We need to decide on how many thermistors are actually necessary. As a reminder, the more data we collect, the more we need to transmit over CAN and then wirelessly. We can reduce the rate at which we broadcast data, but it's all a tradeoff.


 

Follow-up

After more research, we've found that most EV manufacturers (including Tesla) only use passive balancing. This whitepaper from Li-Ion BMS is a good comparison between active and passive cell balancing. Notably, there is a difference between balancing and redistribution. The goal of balancing is to equalize SOCs, while the goal of redistribution is to equalize capacities.
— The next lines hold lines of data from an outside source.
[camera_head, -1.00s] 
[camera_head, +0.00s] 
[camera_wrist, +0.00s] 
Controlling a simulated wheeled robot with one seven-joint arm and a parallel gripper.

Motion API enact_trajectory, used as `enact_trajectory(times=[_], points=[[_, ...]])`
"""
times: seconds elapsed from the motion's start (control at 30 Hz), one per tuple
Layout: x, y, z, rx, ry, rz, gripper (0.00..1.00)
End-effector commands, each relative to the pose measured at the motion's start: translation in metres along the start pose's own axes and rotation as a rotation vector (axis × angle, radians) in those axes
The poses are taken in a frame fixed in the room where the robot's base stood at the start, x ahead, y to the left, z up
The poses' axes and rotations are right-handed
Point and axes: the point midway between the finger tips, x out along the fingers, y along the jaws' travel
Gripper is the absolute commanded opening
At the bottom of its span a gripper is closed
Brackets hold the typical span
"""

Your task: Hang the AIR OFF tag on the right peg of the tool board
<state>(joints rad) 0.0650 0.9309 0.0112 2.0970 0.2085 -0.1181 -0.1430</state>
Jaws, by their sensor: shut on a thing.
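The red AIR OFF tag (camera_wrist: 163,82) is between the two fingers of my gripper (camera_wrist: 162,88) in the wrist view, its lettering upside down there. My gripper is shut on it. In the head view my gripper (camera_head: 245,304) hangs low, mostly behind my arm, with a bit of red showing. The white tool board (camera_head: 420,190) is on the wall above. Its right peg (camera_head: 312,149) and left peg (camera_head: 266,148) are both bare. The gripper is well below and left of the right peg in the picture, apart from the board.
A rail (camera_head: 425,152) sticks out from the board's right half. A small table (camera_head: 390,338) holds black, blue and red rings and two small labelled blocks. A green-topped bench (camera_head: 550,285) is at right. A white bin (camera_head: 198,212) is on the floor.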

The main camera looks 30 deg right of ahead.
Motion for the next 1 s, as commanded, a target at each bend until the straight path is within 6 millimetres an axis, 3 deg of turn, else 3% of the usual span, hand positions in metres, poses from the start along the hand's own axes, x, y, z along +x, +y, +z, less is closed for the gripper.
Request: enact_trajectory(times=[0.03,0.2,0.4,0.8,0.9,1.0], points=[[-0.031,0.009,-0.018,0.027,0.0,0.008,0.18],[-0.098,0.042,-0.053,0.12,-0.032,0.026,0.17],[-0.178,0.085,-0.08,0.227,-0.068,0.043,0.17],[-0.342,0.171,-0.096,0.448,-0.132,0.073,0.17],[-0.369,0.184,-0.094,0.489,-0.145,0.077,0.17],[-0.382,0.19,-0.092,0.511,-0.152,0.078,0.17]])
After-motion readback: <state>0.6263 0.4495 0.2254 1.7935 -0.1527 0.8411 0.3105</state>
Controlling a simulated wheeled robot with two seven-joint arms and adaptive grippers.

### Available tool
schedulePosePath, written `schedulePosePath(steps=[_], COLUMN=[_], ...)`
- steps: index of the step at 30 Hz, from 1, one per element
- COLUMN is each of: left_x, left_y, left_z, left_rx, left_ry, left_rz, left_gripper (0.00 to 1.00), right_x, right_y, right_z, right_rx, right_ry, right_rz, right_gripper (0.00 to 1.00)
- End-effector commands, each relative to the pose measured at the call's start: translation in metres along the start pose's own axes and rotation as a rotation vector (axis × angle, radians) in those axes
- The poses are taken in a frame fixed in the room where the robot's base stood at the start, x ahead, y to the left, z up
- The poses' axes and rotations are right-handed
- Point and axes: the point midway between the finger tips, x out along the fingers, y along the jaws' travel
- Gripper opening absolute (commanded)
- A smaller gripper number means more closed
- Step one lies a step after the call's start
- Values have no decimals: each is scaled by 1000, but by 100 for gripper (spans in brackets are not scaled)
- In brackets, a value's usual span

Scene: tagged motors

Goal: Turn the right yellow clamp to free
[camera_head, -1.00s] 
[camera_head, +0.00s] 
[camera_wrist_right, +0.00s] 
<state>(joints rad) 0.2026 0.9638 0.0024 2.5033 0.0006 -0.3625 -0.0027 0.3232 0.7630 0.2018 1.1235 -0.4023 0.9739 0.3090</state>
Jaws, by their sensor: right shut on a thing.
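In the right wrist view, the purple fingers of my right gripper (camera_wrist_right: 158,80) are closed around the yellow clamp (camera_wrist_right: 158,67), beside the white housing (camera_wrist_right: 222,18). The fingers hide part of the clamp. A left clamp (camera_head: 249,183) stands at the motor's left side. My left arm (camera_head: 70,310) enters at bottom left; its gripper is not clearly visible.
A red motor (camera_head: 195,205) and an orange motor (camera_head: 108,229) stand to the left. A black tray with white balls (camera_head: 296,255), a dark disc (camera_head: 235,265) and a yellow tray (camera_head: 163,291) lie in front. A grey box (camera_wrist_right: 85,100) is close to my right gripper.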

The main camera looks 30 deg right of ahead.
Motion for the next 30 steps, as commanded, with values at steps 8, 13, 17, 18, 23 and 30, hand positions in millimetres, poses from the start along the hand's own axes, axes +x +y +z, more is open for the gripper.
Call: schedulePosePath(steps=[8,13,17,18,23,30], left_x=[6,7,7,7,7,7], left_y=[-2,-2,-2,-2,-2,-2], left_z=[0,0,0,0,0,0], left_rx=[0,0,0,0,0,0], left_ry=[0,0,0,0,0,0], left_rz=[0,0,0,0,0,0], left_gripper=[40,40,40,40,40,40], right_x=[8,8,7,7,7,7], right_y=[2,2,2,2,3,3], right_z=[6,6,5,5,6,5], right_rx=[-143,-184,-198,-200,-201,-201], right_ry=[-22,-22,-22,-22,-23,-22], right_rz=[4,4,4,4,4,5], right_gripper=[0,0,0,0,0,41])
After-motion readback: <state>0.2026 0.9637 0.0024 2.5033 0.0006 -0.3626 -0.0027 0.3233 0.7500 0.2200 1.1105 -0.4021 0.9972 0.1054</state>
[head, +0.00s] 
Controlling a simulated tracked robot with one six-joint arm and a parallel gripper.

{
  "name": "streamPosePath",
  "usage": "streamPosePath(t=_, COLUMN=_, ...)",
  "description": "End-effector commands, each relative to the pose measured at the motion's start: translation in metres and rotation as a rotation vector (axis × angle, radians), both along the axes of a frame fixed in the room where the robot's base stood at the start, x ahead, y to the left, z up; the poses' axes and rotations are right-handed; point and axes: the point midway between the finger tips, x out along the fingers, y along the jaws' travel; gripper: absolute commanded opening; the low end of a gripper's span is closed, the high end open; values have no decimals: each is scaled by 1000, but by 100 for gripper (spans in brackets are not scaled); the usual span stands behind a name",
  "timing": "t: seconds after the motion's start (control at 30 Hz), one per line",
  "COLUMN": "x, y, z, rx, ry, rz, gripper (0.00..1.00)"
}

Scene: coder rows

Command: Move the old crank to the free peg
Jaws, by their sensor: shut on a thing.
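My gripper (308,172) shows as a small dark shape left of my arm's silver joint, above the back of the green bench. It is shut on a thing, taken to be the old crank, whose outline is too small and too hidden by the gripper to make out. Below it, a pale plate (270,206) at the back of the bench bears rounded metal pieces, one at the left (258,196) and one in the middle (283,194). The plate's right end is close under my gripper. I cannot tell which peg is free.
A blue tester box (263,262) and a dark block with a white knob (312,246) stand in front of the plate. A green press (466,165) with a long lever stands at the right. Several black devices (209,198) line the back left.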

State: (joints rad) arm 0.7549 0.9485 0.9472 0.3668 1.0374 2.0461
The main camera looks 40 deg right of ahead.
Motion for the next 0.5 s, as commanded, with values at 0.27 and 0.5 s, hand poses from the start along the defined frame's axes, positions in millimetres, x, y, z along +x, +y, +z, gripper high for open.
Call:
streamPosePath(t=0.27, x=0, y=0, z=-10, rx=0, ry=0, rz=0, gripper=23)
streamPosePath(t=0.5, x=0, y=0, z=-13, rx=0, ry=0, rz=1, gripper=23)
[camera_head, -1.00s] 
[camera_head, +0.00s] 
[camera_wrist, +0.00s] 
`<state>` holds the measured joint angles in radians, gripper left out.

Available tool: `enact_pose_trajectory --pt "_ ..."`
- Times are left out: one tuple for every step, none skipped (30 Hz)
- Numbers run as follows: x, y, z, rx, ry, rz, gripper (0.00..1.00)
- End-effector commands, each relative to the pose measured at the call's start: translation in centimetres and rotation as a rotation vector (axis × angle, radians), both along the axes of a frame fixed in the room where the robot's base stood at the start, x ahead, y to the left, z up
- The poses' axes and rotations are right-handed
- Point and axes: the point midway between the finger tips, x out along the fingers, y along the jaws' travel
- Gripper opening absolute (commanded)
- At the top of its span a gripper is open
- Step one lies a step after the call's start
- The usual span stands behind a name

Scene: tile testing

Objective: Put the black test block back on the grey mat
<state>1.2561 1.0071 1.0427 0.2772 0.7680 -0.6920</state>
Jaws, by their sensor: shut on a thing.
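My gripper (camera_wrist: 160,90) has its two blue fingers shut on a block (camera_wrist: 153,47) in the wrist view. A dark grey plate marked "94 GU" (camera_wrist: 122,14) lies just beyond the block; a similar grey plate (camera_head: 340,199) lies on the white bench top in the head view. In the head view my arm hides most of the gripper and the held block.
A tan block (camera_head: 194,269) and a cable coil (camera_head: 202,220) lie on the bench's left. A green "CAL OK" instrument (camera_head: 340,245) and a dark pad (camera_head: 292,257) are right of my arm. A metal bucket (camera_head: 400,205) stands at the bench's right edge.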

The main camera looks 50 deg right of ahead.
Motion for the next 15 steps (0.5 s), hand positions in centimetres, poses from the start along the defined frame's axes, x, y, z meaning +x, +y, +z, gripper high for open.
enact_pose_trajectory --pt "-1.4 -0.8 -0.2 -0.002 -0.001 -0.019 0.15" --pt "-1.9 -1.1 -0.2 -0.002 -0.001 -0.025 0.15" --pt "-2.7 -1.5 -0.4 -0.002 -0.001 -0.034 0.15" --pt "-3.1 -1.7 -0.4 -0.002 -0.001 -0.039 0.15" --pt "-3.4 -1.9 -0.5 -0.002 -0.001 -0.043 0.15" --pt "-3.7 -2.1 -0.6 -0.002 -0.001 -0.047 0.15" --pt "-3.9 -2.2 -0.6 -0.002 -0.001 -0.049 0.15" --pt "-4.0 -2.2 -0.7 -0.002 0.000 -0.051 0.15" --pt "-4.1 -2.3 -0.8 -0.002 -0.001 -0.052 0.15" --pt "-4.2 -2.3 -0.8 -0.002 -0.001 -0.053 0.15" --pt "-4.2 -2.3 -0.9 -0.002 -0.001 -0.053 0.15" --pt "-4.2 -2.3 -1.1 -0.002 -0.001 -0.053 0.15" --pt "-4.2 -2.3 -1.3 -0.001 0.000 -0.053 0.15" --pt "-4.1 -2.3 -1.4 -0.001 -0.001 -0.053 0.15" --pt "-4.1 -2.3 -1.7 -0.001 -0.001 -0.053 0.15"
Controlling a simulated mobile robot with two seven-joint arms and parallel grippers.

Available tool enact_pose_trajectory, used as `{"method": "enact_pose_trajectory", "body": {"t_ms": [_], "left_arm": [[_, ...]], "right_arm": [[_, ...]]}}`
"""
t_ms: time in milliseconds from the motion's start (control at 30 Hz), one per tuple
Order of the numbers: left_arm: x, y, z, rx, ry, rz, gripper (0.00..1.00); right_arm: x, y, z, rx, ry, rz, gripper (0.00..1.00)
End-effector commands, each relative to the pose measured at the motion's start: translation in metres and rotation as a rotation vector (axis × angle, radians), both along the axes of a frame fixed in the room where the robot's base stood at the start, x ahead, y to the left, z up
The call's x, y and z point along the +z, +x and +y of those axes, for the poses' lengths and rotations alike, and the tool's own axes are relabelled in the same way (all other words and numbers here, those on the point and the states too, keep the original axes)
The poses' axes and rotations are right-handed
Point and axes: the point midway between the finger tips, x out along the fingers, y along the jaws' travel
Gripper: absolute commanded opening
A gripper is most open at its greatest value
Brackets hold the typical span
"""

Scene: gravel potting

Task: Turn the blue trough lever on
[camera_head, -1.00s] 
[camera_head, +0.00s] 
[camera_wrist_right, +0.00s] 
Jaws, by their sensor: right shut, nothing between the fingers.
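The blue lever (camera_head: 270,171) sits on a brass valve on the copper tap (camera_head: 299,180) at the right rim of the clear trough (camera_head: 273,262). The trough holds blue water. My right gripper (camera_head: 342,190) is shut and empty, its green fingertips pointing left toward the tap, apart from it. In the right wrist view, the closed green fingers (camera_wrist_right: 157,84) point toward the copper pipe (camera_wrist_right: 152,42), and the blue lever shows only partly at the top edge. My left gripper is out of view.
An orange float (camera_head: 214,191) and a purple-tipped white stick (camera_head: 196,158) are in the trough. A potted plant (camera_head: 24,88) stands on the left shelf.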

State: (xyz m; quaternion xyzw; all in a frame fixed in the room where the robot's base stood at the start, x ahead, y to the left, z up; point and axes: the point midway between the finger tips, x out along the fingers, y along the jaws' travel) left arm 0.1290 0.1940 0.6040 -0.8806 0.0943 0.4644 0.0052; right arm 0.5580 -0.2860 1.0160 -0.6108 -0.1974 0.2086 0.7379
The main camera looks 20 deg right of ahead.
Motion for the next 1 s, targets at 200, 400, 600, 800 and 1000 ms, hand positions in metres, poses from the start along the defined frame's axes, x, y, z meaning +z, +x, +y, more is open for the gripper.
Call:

Generally, it seems like the cell balancing algorithm used has a greater impact than the type of balancing. In addition, we determined that our powertrain, solar array, and aerodynamics will have a far greater effect on performance.

Overall, it seems like the practical benefit between active and passive cell balancing is minimal for our situation, as we're planning on building a matched pack and will be charging for an extended period of time. Since we'll be charging whenever we're coasting and we're looking at 5kW chargers, we should have plenty of time to use a slower balancing cycle. If we're able to implement an SOC-based balancing algorithm, we'll be able to balance anytime we want instead of just at the top of the charge curve, reducing the required cell balance current further. This whitepaper on balancing current is interesting.

So to summarize, the biggest concerns with active balancing are that hardware and software are complex and expensive, and that it may not even be necessary depending on cell tolerance, which is tested in every shipment. For BMS rev 1, the focus is getting the main aspects of a BMS to work reliably, balancing of any kind is really a secondary goal, which is why passive balancing will be used. It will be cheaper to switch to active balancing if we find passive balancing ineffective vs the other way around.